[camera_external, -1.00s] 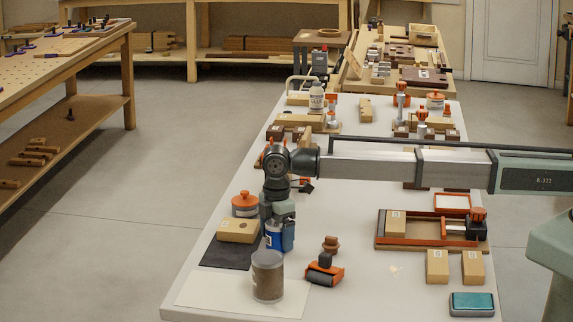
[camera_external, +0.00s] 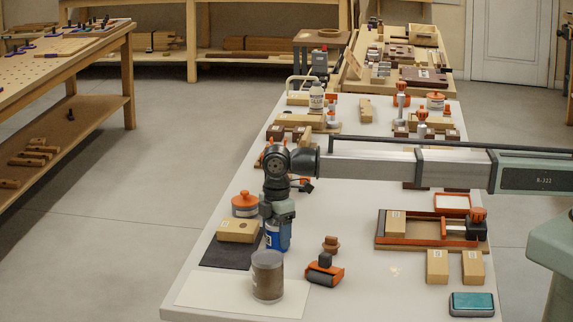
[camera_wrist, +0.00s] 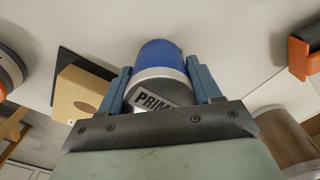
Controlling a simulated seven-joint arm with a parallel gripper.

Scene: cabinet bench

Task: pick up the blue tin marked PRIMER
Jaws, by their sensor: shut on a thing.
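The blue tin marked PRIMER (camera_wrist: 160,60) is between the two fingers of my gripper (camera_wrist: 160,92) in the wrist view. Its blue side and grey lid with dark lettering show; the end of the label is hidden by the gripper body. In the external view the tin (camera_external: 272,236) is partly hidden by my gripper (camera_external: 277,220), which is shut on it from above. I cannot tell for sure whether its base is clear of the table.
A brown and grey can (camera_external: 267,278) stands close in front of the tin. A wooden block (camera_external: 238,230) on a dark mat (camera_external: 222,256) and an orange-lidded jar (camera_external: 245,205) are on its left. An orange-framed roller (camera_external: 324,270) lies to the right.

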* **WHAT YOU SHOULD DO**:
The pictures should not be reproduced; quote all of the other material exactly.

* **TASK ANSWER**:
[camera_external, -1.00s] 
[camera_external, +0.00s] 
[camera_wrist, +0.00s] 
Controlling a simulated seven-joint arm with a parallel gripper.

Scene: cabinet bench

Task: pick up the blue tin marked PRIMER
Jaws, by their sensor: shut on a thing.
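The blue tin marked PRIMER (camera_wrist: 160,60) is between the two fingers of my gripper (camera_wrist: 160,92) in the wrist view. Its blue side and grey lid with dark lettering show; the end of the label is hidden by the gripper body. In the external view the tin (camera_external: 272,236) is partly hidden by my gripper (camera_external: 277,220), which is shut on it from above. I cannot tell for sure whether its base is clear of the table.
A brown and grey can (camera_external: 267,278) stands close in front of the tin. A wooden block (camera_external: 238,230) on a dark mat (camera_external: 222,256) and an orange-lidded jar (camera_external: 245,205) are on its left. An orange-framed roller (camera_external: 324,270) lies to the right.

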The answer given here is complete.